-- Begin Material to process --
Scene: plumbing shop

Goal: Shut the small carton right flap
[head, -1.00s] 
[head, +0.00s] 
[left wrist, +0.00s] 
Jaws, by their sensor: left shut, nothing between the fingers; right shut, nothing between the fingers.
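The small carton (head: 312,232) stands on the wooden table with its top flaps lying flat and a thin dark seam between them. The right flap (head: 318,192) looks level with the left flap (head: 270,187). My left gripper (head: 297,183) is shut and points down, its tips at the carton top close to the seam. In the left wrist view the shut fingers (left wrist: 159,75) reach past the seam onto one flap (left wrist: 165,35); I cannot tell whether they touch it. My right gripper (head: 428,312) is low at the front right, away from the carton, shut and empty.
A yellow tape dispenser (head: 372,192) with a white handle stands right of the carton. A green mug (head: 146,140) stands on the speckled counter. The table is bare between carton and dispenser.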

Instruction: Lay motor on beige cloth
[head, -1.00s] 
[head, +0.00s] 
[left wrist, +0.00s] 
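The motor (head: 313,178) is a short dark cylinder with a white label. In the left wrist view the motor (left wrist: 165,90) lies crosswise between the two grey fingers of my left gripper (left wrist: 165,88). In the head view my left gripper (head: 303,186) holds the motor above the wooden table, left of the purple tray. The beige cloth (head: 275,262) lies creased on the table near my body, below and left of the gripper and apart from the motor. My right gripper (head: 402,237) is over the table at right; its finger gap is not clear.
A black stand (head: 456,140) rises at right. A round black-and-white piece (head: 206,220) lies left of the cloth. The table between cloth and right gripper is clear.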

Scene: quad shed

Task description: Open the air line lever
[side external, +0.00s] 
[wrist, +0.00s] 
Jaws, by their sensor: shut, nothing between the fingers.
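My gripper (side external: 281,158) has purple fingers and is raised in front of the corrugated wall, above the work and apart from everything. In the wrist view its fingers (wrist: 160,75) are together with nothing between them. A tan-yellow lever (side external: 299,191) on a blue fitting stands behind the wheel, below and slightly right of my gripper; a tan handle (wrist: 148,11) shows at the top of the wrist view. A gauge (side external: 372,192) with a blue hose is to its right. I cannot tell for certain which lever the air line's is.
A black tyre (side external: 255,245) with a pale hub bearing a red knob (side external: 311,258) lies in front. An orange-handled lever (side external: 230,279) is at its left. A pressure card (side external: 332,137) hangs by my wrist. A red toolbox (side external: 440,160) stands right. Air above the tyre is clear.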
-- End Material to process --
▶ **Prompt**
All of the records must be retyped exactly as they are.

▶ **In response**
Scene: plumbing shop

Goal: Shut the small carton right flap
[head, -1.00s] 
[head, +0.00s] 
[left wrist, +0.00s] 
Jaws, by their sensor: left shut, nothing between the fingers; right shut, nothing between the fingers.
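The small carton (head: 312,232) stands on the wooden table with its top flaps lying flat and a thin dark seam between them. The right flap (head: 318,192) looks level with the left flap (head: 270,187). My left gripper (head: 297,183) is shut and points down, its tips at the carton top close to the seam. In the left wrist view the shut fingers (left wrist: 159,75) reach past the seam onto one flap (left wrist: 165,35); I cannot tell whether they touch it. My right gripper (head: 428,312) is low at the front right, away from the carton, shut and empty.
A yellow tape dispenser (head: 372,192) with a white handle stands right of the carton. A green mug (head: 146,140) stands on the speckled counter. The table is bare between carton and dispenser.

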Instruction: Lay motor on beige cloth
[head, -1.00s] 
[head, +0.00s] 
[left wrist, +0.00s] 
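The motor (head: 313,178) is a short dark cylinder with a white label. In the left wrist view the motor (left wrist: 165,90) lies crosswise between the two grey fingers of my left gripper (left wrist: 165,88). In the head view my left gripper (head: 303,186) holds the motor above the wooden table, left of the purple tray. The beige cloth (head: 275,262) lies creased on the table near my body, below and left of the gripper and apart from the motor. My right gripper (head: 402,237) is over the table at right; its finger gap is not clear.
A black stand (head: 456,140) rises at right. A round black-and-white piece (head: 206,220) lies left of the cloth. The table between cloth and right gripper is clear.

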Scene: quad shed

Task description: Open the air line lever
[side external, +0.00s] 
[wrist, +0.00s] 
Jaws, by their sensor: shut, nothing between the fingers.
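My gripper (side external: 281,158) has purple fingers and is raised in front of the corrugated wall, above the work and apart from everything. In the wrist view its fingers (wrist: 160,75) are together with nothing between them. A tan-yellow lever (side external: 299,191) on a blue fitting stands behind the wheel, below and slightly right of my gripper; a tan handle (wrist: 148,11) shows at the top of the wrist view. A gauge (side external: 372,192) with a blue hose is to its right. I cannot tell for certain which lever the air line's is.
A black tyre (side external: 255,245) with a pale hub bearing a red knob (side external: 311,258) lies in front. An orange-handled lever (side external: 230,279) is at its left. A pressure card (side external: 332,137) hangs by my wrist. A red toolbox (side external: 440,160) stands right. Air above the tyre is clear.

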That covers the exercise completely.